Built the thing for myself first. Small problem, small fix. Used it for a while, threw it up publicly without really thinking of it as a "product."
The launch went way better than I expected. Didn't even check the page until the next night, opened it, bunch of notifications. Somehow it had climbed to #5.
Cool, but I still didn't think anyone would actually pay for it. The whole thing is open source. You can clone the repo, set it up yourself, use it for free.
Then a few days later I showed it to another indie maker (he quite famous). He looked at it for maybe a minute and went, "you could sell this."
Felt weird. But fine, let's test it.
I kept the repo open source and packaged a paid version on top: no manual setup, bundled app, auto-updates, easier install. Basically the version you'd want if you didn't want to think about it.
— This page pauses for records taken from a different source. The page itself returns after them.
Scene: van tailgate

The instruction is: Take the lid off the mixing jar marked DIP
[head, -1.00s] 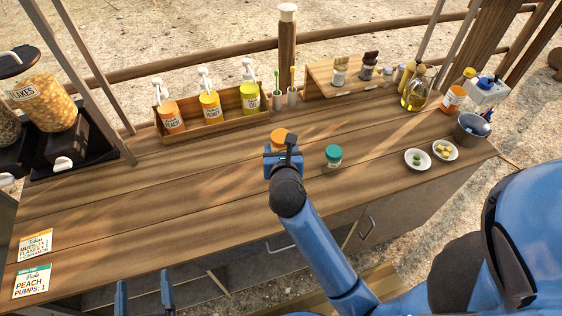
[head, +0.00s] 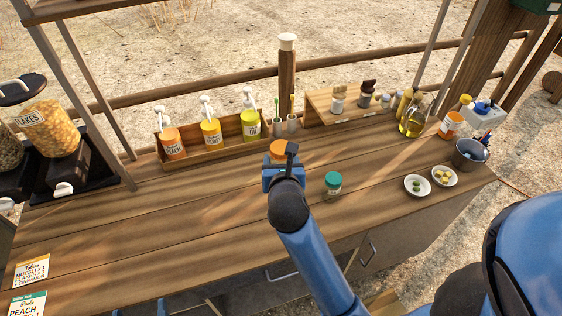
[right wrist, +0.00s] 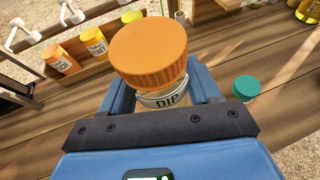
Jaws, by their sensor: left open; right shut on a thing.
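The jar marked DIP (right wrist: 167,100) is between the fingers of my right gripper (right wrist: 165,97) in the right wrist view. Its ribbed orange lid (right wrist: 148,52) sits on top, above the fingers; the jar's lower part is hidden. In the head view the orange lid (head: 281,148) shows just beyond my right gripper (head: 283,176), which covers the jar. I cannot tell whether the jar's base touches the counter. My left gripper (head: 146,308) is open and empty at the bottom edge of the head view, only its fingertips showing, well left of the jar and nearer me.
A teal-lidded jar (head: 333,183) stands on the wooden counter (head: 180,215) right of my right gripper. A rack of pump bottles (head: 211,133) is behind to the left. Two small bowls (head: 417,186) (head: 445,176) and a metal pot (head: 470,153) are right. The counter's left middle is clear.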

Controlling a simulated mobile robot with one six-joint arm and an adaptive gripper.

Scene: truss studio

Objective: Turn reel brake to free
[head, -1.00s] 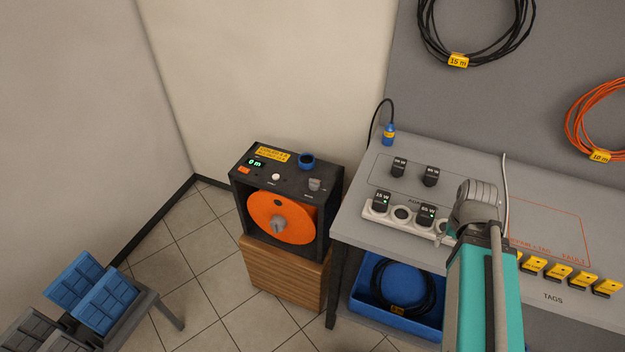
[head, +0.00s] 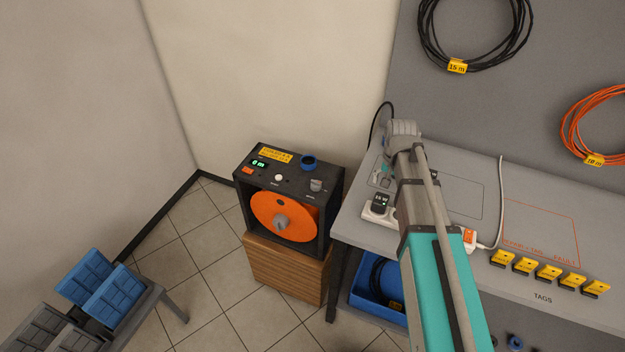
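The cable reel unit (head: 242,188) is a dark box with an orange reel disc (head: 262,216) in front and a grey hub in its middle. On its top panel, a grey knob (head: 316,186) at the right front looks like the brake; its label is too small to read. My gripper (head: 381,180) is to the right of the reel unit, over the left part of the grey bench, apart from the knob. Only small parts of its fingers show beside my wrist, so its opening cannot be told.
The reel unit's top also has a white button (head: 278,178), a blue socket (head: 308,162) and a green display reading "0 m" (head: 258,162). It stands on a wooden crate (head: 285,268). The bench (head: 465,165) holds a power strip, chargers and yellow tags (head: 548,272).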

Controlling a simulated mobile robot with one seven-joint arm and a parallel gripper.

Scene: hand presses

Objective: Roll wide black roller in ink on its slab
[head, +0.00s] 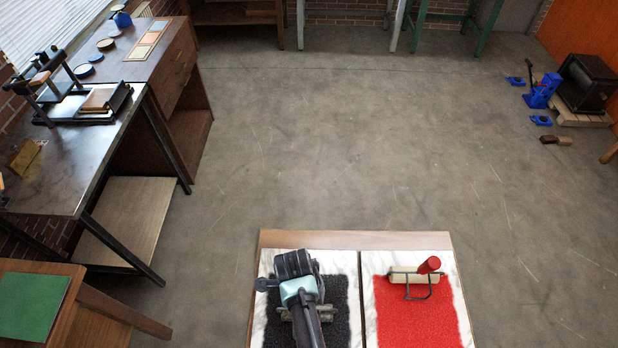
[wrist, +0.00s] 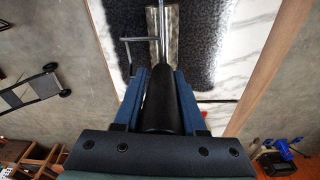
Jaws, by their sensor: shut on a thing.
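In the wrist view my gripper (wrist: 160,74) is shut on the handle, with a blue finger on each side. The cylinder lies over the black ink (wrist: 210,45) on its white marble slab (wrist: 237,20). Whether it presses on the ink is hard to tell. In the head view my gripper (head: 300,306) is above the black ink (head: 336,325) on the left slab (head: 340,262). My arm hides the handle and much of the roller; its ends show on both sides.
A second slab (head: 464,300) with red ink (head: 415,325) stands to the right, bearing a red-handled roller (head: 412,276). Both slabs are on a wooden table (head: 400,240). A bench with a press (head: 85,100) stands at left. The floor beyond is open.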

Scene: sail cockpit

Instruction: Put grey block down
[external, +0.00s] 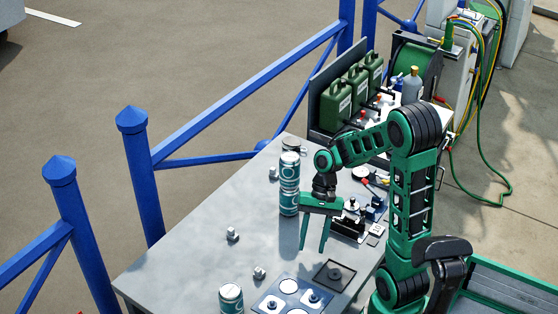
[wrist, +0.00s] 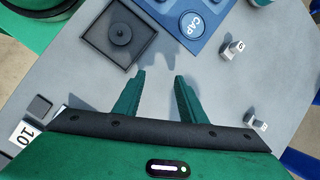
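My gripper (external: 313,247) is open and hangs over the grey table, fingers pointing down. In the wrist view, nothing shows between its fingertips (wrist: 159,76). Several small grey blocks stand on the table: one (external: 232,235) left of the gripper, one (external: 259,273) nearer the front, and one (external: 273,172) by the cans. In the wrist view, one numbered grey block (wrist: 232,51) and another (wrist: 254,119) stand to the right, apart from the fingers. I cannot tell which block the task means.
Stacked teal cans (external: 289,184) stand behind; another can (external: 231,299) stands at the front. Green canisters (external: 336,101) fill the back.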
Got my first sale the next day.
The thing that actually surprised me was the second launch. Barely any traction. Like, single-digit upvotes. Someone still paid.
That's the part I keep chewing on. They weren't paying for the code, the code is sitting right there. They were paying so they didn't have to set anything up or deal with updates or babysit it. Convenience.
Open source and paid used to feel like opposites to me. Now it feels more like the repo is the trust layer and the paid thing is the "I don't want to deal with this" layer. Same product, different audience.
Anyway, one sale isn't much. But it definitely changed where my head is at.